Now, some experts, such as Kenneth Lieberthal, a former senior director for Asia at the National Security Council and a man who has taught us a lot about China, say using China's green-tech rise as an excuse to whip America into shape isn't such a bad idea, because the result -- a cleaner environment or a more high-tech workforce -- makes a lot of sense. And certainly it's better to compete on that than on the size of our respective militaries.
But there is a certain irony to the new Red Scare. When we reported from China in the 1990s, some Chinese neoconservatives achieved rock-star popularity there for promoting the notion that the United States was conspiring to contain China, militarily and economically. They argued that global economic growth was a zero-sum game and that China's gain would be America's loss; as a result, Beijing had to be more assertive in its dealings with the United States.
Legions of U.S. diplomats and business leaders said no, no, no. They assured China that the two nations could grow together. Americans tried to teach Chinese the meaning of the expression "win-win."

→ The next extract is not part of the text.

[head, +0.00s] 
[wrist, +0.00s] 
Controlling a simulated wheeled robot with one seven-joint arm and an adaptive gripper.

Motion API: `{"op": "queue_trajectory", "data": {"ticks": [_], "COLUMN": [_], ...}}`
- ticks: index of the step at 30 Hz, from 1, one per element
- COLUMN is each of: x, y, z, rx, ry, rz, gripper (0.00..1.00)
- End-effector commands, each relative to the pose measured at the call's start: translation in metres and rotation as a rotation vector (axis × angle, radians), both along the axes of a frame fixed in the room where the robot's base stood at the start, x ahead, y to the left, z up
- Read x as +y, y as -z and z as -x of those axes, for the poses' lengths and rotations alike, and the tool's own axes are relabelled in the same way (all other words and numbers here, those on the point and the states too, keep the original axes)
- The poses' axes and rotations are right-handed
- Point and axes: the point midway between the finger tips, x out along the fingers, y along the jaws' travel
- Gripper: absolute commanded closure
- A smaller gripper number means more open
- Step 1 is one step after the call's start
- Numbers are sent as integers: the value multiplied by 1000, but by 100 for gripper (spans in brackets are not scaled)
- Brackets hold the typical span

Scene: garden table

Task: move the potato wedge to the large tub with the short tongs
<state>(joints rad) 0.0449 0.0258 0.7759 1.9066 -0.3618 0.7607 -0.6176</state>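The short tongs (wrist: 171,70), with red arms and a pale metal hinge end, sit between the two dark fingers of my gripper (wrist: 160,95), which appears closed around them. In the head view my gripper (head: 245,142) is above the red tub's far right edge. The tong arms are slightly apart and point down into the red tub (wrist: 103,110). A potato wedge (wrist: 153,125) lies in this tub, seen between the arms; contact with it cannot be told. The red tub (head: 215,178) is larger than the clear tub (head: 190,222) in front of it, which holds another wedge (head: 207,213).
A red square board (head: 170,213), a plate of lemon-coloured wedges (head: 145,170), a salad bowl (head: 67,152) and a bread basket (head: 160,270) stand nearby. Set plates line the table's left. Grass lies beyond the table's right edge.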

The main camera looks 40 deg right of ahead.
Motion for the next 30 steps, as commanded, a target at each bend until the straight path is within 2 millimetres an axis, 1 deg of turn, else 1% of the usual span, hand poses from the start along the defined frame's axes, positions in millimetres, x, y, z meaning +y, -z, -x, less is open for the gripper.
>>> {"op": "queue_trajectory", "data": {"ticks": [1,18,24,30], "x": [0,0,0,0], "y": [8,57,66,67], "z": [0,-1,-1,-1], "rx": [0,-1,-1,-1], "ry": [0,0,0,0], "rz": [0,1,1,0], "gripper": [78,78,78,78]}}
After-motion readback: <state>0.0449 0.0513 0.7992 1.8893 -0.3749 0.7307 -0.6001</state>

And that is the way introductory economics courses teach it. As N. Gregory Mankiw, a former chairman of President George W. Bush's Council of Economic Advisers, writes in his popular textbook: Trade "is not like a sports contest, where one side wins and the other side loses. In fact, the opposite is true. Trade between two countries can make each country better off."
And yet a sports contest -- or worse -- is exactly what the U.S.-Chinese relationship sounds like these days. In discussing energy at the Feb. 3 meeting with governors, Obama warned: "We can't afford to spin our wheels while the rest of the world speeds ahead."
Speeding ahead is a worthy goal, but the United States does not need a bogeyman on its tail to get moving. What may seem like a throwaway line here could damage U.S. relations there, and there are enough reasons for tension with China without manufacturing new ones. As the Chinese strategist Sun Tzu said: "If ignorant both of your enemy and yourself, you are certain to be in peril."
China is no enemy, but inflating the challenge from China could be just as dangerous as underestimating it.